**SUPPLIED RECORDS**
>>>>

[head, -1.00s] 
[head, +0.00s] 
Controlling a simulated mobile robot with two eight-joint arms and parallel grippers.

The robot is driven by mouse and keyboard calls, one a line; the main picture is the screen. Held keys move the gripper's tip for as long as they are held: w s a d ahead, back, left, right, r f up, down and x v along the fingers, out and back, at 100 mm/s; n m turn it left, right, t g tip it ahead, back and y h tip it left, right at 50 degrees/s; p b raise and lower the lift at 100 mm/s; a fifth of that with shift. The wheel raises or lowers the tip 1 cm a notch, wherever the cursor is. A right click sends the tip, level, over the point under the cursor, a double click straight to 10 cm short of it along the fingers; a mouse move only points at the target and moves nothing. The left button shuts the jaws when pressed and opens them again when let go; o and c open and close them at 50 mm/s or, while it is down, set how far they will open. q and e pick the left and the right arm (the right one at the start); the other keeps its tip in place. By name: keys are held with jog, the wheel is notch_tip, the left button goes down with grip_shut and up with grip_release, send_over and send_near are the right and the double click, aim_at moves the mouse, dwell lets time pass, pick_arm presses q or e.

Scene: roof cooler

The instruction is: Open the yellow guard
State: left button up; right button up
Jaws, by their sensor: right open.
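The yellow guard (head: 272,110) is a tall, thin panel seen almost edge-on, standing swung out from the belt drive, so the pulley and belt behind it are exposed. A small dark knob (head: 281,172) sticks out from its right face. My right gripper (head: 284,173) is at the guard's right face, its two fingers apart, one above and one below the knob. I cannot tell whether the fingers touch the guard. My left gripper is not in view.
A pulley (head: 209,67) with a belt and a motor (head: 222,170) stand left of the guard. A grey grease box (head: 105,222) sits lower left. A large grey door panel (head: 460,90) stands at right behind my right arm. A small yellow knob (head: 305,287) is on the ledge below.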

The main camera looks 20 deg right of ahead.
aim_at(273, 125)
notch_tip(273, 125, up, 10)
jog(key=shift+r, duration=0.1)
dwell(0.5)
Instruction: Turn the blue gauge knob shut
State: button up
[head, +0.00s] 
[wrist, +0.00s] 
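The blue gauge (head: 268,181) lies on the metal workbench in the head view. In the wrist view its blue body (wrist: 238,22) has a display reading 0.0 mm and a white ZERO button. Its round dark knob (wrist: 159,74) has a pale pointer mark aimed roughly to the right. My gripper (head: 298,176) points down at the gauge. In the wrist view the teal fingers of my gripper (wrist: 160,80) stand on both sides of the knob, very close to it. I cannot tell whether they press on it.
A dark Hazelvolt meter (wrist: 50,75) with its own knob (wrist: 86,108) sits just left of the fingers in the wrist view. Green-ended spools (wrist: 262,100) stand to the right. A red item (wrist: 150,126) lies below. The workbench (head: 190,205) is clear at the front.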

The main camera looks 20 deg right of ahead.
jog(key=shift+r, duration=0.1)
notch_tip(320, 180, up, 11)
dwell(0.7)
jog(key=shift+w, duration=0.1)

<<<<

**THE EXERCISE**
Copy exactly the lines from the top of the entries through the line with "Controlling a simulated" in it, please, keeping both ends and adding nothing.

**TASK OUTPUT**
[head, -1.00s] 
[head, +0.00s] 
Controlling a simulated mobile robot with two eight-joint arms and parallel grippers.

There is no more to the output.